## REQUIRED TASK
Quote the listing below in full and exactly as written, but omit every picture.

======== SOURCE MATERIAL

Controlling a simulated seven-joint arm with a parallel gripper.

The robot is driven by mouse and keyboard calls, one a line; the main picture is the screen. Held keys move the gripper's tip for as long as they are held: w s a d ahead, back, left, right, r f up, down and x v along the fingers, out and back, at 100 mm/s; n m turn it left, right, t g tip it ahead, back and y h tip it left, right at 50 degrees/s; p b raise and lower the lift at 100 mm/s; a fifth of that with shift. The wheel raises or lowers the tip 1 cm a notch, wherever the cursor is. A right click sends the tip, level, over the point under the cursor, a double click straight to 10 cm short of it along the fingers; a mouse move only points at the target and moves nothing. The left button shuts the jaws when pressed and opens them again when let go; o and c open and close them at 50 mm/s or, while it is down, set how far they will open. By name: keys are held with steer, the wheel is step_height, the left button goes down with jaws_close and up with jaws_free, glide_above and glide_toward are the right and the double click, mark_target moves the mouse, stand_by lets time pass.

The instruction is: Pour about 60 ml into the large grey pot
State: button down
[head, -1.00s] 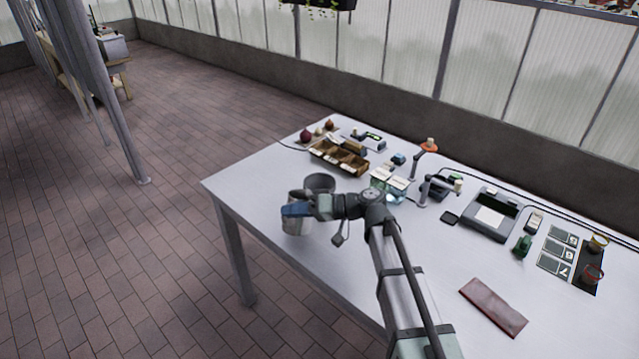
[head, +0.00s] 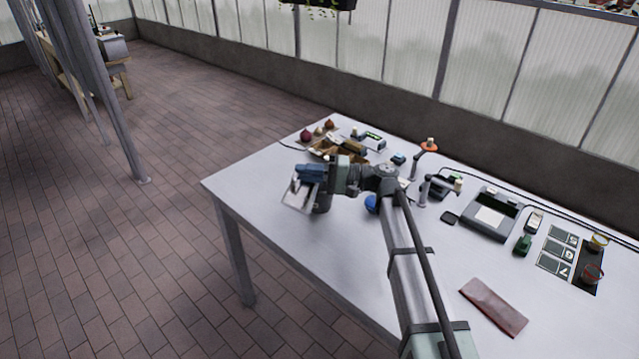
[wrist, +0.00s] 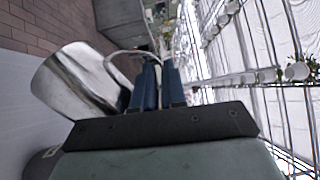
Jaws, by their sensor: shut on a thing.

================

## ANSWER TO THE EXERCISE
Controlling a simulated seven-joint arm with a parallel gripper.

The robot is driven by mouse and keyboard calls, one a line; the main picture is the screen. Held keys move the gripper's tip for as long as they are held: w s a d ahead, back, left, right, r f up, down and x v along the fingers, out and back, at 100 mm/s; n m turn it left, right, t g tip it ahead, back and y h tip it left, right at 50 degrees/s; p b raise and lower the lift at 100 mm/s; a fifth of that with shift. The wheel raises or lowers the tip 1 cm a notch, wherever the cursor is. A right click sends the tip, level, over the point under the cursor, a double click straight to 10 cm short of it along the fingers; a mouse move only points at the target and moves nothing. The left button shuts the jaws when pressed and opens them again when let go; o and c open and close them at 50 mm/s or, while it is down, set how far they will open. By name: keys are held with steer, the wheel is step_height, the left button goes down with jaws_close and up with jaws_free, glide_above and glide_toward are the right and the double click, mark_target moves the mouse, stand_by lets time pass.

The instruction is: Pour about 60 ml into the large grey pot
State: button down
[head, -1.00s] 
[head, +0.00s] 
[wrist, +0.00s] 
Jaws, by their sensor: shut on a thing.

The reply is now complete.